What’s most troubling about all this is that today’s national leaders seem utterly lacking in any serious consciousness of just how dangerous the global situation is. The current Ukraine crisis , for example, is the product of a long-term Western tendency (the word “strategy” hardly qualifies here, given the lack of any coherent logic involved) to push eastward through what once were the buffer territories of Eastern Europe and press right up to the Russian border.
Though highly provocative, this didn’t generate any serious crisis when Russia remained weak after the Soviet collapse and the eastward push didn’t extend into territories that for centuries had been part of Russia’s traditional sphere of influence. But the United States, European Union and NATO remained blithely unmindful of the consequences when they kept pushing as Russia gained sufficient power to resist incursions into its areas of crucial national interest.
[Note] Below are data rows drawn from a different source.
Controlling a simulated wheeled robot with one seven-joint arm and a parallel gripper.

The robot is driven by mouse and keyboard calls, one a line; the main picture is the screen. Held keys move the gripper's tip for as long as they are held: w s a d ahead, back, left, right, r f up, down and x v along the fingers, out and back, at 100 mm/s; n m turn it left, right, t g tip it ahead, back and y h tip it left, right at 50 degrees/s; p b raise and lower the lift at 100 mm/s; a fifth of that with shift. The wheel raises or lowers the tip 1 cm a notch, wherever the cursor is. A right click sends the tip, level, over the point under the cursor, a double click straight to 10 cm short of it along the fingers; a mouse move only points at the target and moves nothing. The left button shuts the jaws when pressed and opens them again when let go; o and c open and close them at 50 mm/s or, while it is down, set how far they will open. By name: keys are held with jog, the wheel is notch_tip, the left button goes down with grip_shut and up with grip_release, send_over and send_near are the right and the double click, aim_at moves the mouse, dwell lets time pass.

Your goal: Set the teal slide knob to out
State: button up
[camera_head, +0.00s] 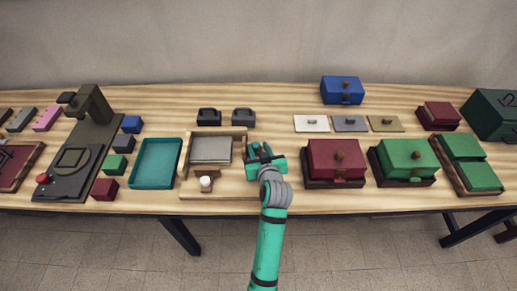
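My gripper (262,158) is at the right side of a wooden frame (241,137), at the end of my teal and grey arm. Its teal and dark parts cover that spot, and I cannot tell whether its fingers are open or shut. I cannot pick out the teal slide knob; it may be hidden by or blend with my gripper. The frame holds a grey plate (211,150), and a white round knob (206,181) stands at its front.
A teal tray (156,163) lies left of the frame. A dark red box (335,158) and a green box (407,157) stand to the right. Two dark blocks (209,117) (243,117) are behind the frame. A black press-like stand (92,135) is at left.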

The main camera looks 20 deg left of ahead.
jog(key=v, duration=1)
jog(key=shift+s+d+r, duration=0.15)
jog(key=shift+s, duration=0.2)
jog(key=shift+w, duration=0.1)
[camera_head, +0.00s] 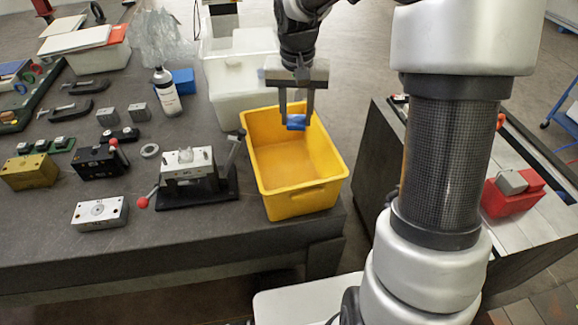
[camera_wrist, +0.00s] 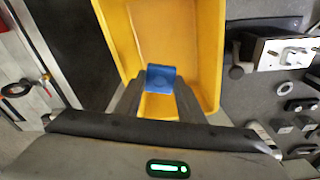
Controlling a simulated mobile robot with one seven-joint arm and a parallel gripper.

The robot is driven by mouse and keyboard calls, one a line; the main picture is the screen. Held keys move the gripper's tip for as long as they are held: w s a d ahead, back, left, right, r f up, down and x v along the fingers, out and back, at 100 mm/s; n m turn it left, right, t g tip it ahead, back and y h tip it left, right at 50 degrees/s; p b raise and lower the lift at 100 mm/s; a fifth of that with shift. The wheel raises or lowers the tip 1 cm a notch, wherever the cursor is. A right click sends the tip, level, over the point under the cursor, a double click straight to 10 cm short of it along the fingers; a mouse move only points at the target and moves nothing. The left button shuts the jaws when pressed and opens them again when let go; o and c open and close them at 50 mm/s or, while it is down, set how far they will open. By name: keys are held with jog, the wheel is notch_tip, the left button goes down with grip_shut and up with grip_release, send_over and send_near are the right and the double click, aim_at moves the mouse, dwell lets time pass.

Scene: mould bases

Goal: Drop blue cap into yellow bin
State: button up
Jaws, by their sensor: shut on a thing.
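The blue cap (camera_head: 296,122) is held between the fingers of my gripper (camera_head: 296,118). In the wrist view the blue cap (camera_wrist: 160,78) shows at the fingertips of my gripper (camera_wrist: 158,90), with the yellow bin behind it. The yellow bin (camera_head: 305,202) stands on the grey table near its right edge, open at the top. It also shows in the wrist view (camera_wrist: 213,50). My gripper points down over the bin's far part. The exact height of the cap relative to the rim is hard to tell. The bin's visible floor looks empty.
A red box (camera_head: 512,193) is on the right-hand bench.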

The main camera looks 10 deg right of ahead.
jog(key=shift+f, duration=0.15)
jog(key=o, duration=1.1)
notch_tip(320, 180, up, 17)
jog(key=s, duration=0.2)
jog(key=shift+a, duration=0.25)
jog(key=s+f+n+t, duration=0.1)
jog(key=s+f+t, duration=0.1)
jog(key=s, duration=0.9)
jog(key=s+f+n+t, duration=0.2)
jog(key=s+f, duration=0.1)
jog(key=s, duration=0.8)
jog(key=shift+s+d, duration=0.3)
What were the leaders of these Western entities thinking?
Pfaff puts that question a little differently: “Why Should Slavic and Orthodox-Uniate Ukraine, its history painfully intertwined with Russia’s, be made a member of what was and still essentially is Charlemagne’s post–Roman Europe?” With one sentence he places today’s sordid events surrounding Ukraine into a broad historical perspective of more than a millennium.
For that matter, adds Pfaff, “Why does Turkey belong in Christian Europe?” He wonders if President Obama, should he be asked such questions, could give a considered and historically grounded answer. “Or does the machinery of foreign-policy making grind relentlessly along behind Mr. Obama’s back, or beyond his attention?”
Good question. And it’s particularly intriguing given the machinations of that meddling bureaucrat, Victoria Nuland, Assistant Secretary of State for European and Eurasian Affairs, who worked behind the scenes to foment the uprising that eventually ousted the duly-elected Ukrainian president, Viktor Yanukovych. She even identified the man who should replace Yanukovych after his ouster and—presto!—he did indeed emerge as Ukraine’s interim leader. It turns out that the United States has spent some $5 billion in fostering “democratic institutions” in Ukraine designed to nudge the country away from Russian sway.
Saner heads would have understood just how dangerous this kind of activity can be. And so some questions intrude: Did anyone in the State Department inform President Obama that this was going on? If anyone had, would the president or his informant have understood the potentially incendiary nature of such diplomatic intrusiveness? Or was the president simply left in the dark, as Pfaff has suggested, while his minions engaged in activity destined to create an unnecessary crisis in U.S.-Russian relations and possibly unleash destabilizing ethnic tensions in a crucial corner of the world?
For historical perspective, it’s worth noting that we look back now with a certain disdain upon the heads of state grappling with events leading to World War I. Those events ended a century of relative stability and peace in Europe, and the men who let that grand epoch pass are seen in history as hapless, out of touch, even stupid. In fact, they weren’t stupid, but they were out of touch and that rendered them hapless in the face of events they didn’t understand.
President Obama and those around him aren’t stupid either, but they don’t seem to understand the nature of our time and the challenges posed by a fading era. They seem incapable of grappling with the kinds of broad historical questions posed by William Pfaff.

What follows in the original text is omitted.